I wrote earlier this year that The Hour, the BBC’s period drama about the producers, reporters, and anchor on a show of the same title trying to break through the BBC’s strictures and the stifling social environment of the late 1950s, was the show that Aaron Sorkin wanted his HBO drama The Newsroom to be. It was attuned to the actual rhythms and difficulties of reporting, the stories are legitimately revealing rather than pontificating, and the characters face genuine obstacles to getting those stories on the air. And in the second season of the show, which began its run on BBC America last night, I think that’s become even more true, particularly in the way that The Hour is handling the rise of a phenomenon that The Newsroom tried to critique decades later: the rise of commercial television programming aimed at women.
I talked to Abi Morgan, The Hour‘s creator, about the show’s approach to gender in general, and about the kind of programming aimed at women like Marnie (Oona Chaplin), the upper-class wife of The Hour anchor Hector (Dominic West), who begins exploring a career as the host of a cooking show. She explained:
I think if you look at the women, the on-screen talent at that time, on the whole they were either singing along to a puppet, or they were presenting the kind of soft magazine programs that were just starting to come up through the ’50s. I liked the idea of Marnie almost becoming quite literally this professional housewife. She’s this Fanny Cradock-esque character. It also felt like a kind of brilliant, brittle metaphor for this kind of life Marnie finds herself encased in.

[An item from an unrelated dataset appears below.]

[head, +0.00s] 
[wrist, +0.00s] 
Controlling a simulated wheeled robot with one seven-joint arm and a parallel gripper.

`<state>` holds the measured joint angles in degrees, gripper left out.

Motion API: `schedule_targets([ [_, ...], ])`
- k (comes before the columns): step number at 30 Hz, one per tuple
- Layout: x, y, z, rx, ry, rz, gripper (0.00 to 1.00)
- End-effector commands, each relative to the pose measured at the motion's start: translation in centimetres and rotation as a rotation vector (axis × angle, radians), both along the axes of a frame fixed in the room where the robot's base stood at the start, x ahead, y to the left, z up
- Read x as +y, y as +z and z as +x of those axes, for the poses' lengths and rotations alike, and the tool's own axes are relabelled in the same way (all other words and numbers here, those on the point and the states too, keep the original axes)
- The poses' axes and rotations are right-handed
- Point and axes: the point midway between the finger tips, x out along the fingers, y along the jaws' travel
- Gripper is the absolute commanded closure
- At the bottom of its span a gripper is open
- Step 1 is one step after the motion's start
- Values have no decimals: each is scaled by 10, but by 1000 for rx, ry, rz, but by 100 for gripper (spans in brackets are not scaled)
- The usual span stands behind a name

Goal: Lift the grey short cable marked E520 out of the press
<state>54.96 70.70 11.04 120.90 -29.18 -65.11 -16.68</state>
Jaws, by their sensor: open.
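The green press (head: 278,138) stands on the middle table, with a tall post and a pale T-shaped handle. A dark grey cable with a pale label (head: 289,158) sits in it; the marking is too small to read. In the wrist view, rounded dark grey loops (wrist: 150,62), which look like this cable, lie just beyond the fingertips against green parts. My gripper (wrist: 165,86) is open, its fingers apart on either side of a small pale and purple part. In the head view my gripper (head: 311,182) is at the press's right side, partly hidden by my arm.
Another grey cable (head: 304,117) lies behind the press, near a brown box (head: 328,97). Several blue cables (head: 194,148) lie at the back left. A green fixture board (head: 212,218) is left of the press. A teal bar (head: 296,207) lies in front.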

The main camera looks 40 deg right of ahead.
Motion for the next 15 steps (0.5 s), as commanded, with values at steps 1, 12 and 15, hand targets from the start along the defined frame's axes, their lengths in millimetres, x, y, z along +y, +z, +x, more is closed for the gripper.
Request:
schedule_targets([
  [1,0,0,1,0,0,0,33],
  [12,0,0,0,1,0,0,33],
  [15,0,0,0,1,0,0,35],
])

You’ll see that marriage really is tested through the course of the series….
The mainstay of commercials of that time was the great British housewife. Marnie is very much the consumer of her time. On the wider level, the show is about the birth of capitalism in the ’50s and into the ’60s. The warmongers were finding a way of making money out of nuclear paranoia, [and there was a] global desire to be part of the arms and space race. This parallels what’s going on with Marnie. She’s someone who aspires to a bigger life. When you write a drama set in this era, you have a whole period where if your characters have any gumption or charisma, they have to break away from this suppressive ’50s world.
Where The Newsroom could be viciously dismissive of mass culture aimed at women—Will McAvoy ran himself into trouble in part by insulting a gossip columnist for covering the Real Housewives, and declaring that he’d fix another woman whose primary flaw included consuming that kind of show—The Hour doesn’t try to make judgements about whether it’s bad or not that programming aimed by women exists. Instead, it tries to reckon with what it means that this kind of programming speaks powerfully to the ennui of post-war women like Marnie, who aren’t working, and how their power as consumers affects the entire media landscape. When Bel debates whether or not to run a segment about Christian Dior, she’s also trying to figure out where fashion fits in the hierarchy of news and human interest.
And the show never presents Marnie as stupid for being entranced by a commercial, or seeking out a career using the skills that she has, even if they’re feminine ones. Of course she’s bored! She was bred for a specific role, to be a good wife to a man like Hector, who was expected to play a corresponding part, but instead cheats on her, pursues entertainment in nightclubs where she is not invited, and treats her as if she couldn’t possibly be interested in his career. Marnie is an intelligent, capable woman, but no one asks anything of her, not even that she be available for sex and housekeeping. Even if she’s only valuable to television as a consumer, at least it’s a form of being valued.
The thing that Will McAvoy, and that by extension The Newsroom, never seemed to get, is that consuming frivolous things doesn’t make you a frivolous person. Everyone I know who watches Real Housewives does so because they recognize the show as a social critique folded into a trainwreck like a pill into applesauce. It’s possible to even consume things that you know are bad for you, or that have no redeeming social value whatsoever, to recognize them as such, and to enjoy them anyway. The question is not whether or not someone is a good person for watching certain things. It’s what need they speak to, what itch they scratch.